- Recorded data:
☆ ☆ ☆ ☆ ☆

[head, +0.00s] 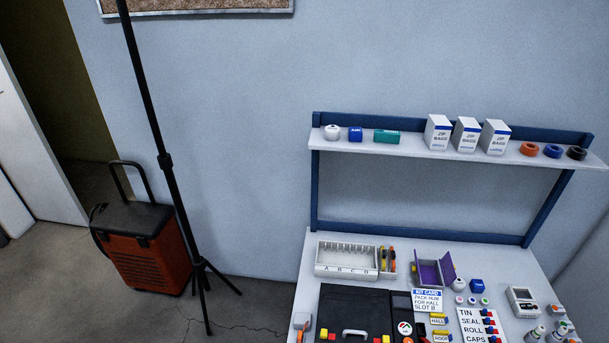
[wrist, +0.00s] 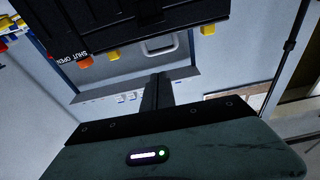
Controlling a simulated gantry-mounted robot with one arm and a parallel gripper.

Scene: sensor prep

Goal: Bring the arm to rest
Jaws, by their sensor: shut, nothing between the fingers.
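My gripper (wrist: 157,78) shows in the wrist view as a dark narrow pair of fingers, closed together, with nothing held. It reaches up from a dark bar and a teal housing (wrist: 215,155) with a lit indicator. The black case (wrist: 95,25) hangs across the top of that picture, with a pale handle (wrist: 160,46), yellow and orange latches and SHUT and OPEN lettering. A gap shows between fingers and handle in the picture; their distance in depth I cannot tell. In the head view the black case (head: 345,306) lies on the bench, its front cut off. My arm does not show there.
The bench (head: 318,250) holds a lettered rack (head: 345,262), an open purple box (head: 430,270), a kit card (head: 427,300) and several small parts. A shelf (head: 410,147) stands behind. A tripod (head: 172,190) and an orange cart (head: 148,260) stand left on open floor.

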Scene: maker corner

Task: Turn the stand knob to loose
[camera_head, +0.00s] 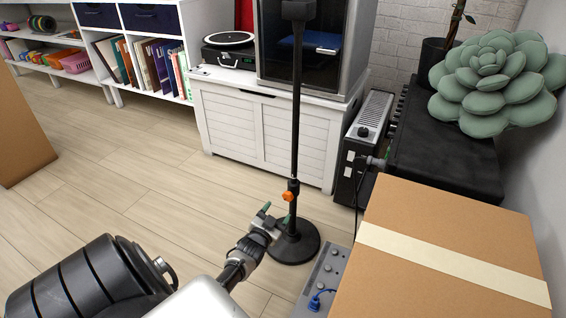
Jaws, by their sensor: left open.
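A black stand (296,120) rises upright from a round black base (294,245) on the wooden floor. An orange knob (288,196) sits low on its pole, on a black collar. I cannot tell from its look whether the knob is tight or loose. My left gripper (267,213) is open and empty, just below and left of the knob, apart from it. Its fingers have green tips. The right gripper is not in view.
A taped cardboard box (445,245) fills the lower right. A grey power strip (325,270) with a blue plug lies beside the stand base. A white cabinet (265,130) and a heater (362,140) stand behind. Clear floor (130,180) lies to the left.

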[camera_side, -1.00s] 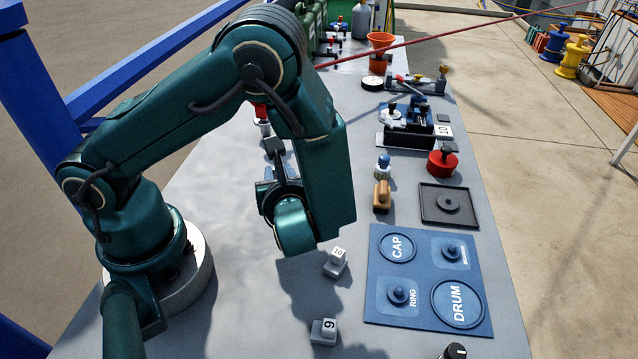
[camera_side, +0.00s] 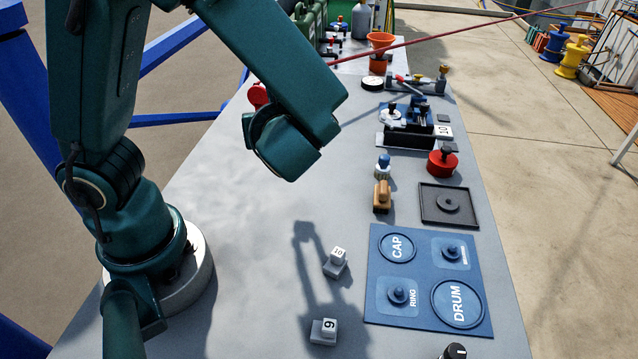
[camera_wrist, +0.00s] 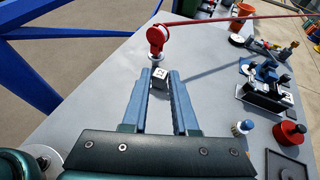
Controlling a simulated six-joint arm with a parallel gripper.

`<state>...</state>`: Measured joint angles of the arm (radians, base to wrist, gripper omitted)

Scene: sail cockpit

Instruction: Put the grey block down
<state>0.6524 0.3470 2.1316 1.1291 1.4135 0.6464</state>
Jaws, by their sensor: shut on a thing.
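In the wrist view my gripper (camera_wrist: 160,76) has its two blue fingers closed around a small grey block (camera_wrist: 160,84). The block sits between the fingertips, with dark marks on the face towards the camera. Grey bench shows around it, and I cannot tell the gap beneath it. In the side view my wrist housing hides the fingers and the held block.
Two small numbered blocks, marked 10 (camera_side: 336,260) and 9 (camera_side: 324,331), stand on the bench (camera_side: 240,260). A blue board (camera_side: 425,285), a dark tray (camera_side: 440,216) and a wooden-handled stamp (camera_side: 382,197) lie right. A red round-headed fitting (camera_wrist: 158,38) stands beyond the fingertips.

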☆ ☆ ☆ ☆ ☆

Give again, exactly as written, only the lines that start at the one with "[camera_side, +0.00s]" and end at the one with "Scene: sail cockpit", both included. Skip any pictures.

[camera_side, +0.00s] 
[camera_wrist, +0.00s] 
Controlling a simulated six-joint arm with a parallel gripper.

`<state>...</state>`: Measured joint angles of the arm (radians, base to wrist, gripper omitted)

Scene: sail cockpit

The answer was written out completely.